| What the exercise asks |
Your task is to print all of the data word for word.

| Raw data |
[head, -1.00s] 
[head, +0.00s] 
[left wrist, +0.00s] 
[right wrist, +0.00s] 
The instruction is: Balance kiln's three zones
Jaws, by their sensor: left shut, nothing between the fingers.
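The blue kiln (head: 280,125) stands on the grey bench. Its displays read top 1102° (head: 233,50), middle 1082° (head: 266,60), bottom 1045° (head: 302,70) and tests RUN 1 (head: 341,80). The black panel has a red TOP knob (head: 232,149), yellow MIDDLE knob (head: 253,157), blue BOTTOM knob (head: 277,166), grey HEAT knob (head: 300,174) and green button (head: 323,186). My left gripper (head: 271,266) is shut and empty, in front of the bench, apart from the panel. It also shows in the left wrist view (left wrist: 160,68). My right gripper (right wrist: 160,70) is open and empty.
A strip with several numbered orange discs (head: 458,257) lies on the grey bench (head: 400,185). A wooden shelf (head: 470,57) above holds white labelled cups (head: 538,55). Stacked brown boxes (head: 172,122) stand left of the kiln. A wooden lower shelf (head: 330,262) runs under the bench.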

| Written response |
[head, -1.00s] 
[head, +0.00s] 
[left wrist, +0.00s] 
[right wrist, +0.00s] 
The instruction is: Balance kiln's three zones
Jaws, by their sensor: left shut, nothing between the fingers.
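The blue kiln (head: 280,125) stands on the grey bench. Its displays read top 1102° (head: 233,50), middle 1082° (head: 266,60), bottom 1045° (head: 302,70) and tests RUN 1 (head: 341,80). The black panel has a red TOP knob (head: 232,149), yellow MIDDLE knob (head: 253,157), blue BOTTOM knob (head: 277,166), grey HEAT knob (head: 300,174) and green button (head: 323,186). My left gripper (head: 271,266) is shut and empty, in front of the bench, apart from the panel. It also shows in the left wrist view (left wrist: 160,68). My right gripper (right wrist: 160,70) is open and empty.
A strip with several numbered orange discs (head: 458,257) lies on the grey bench (head: 400,185). A wooden shelf (head: 470,57) above holds white labelled cups (head: 538,55). Stacked brown boxes (head: 172,122) stand left of the kiln. A wooden lower shelf (head: 330,262) runs under the bench.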

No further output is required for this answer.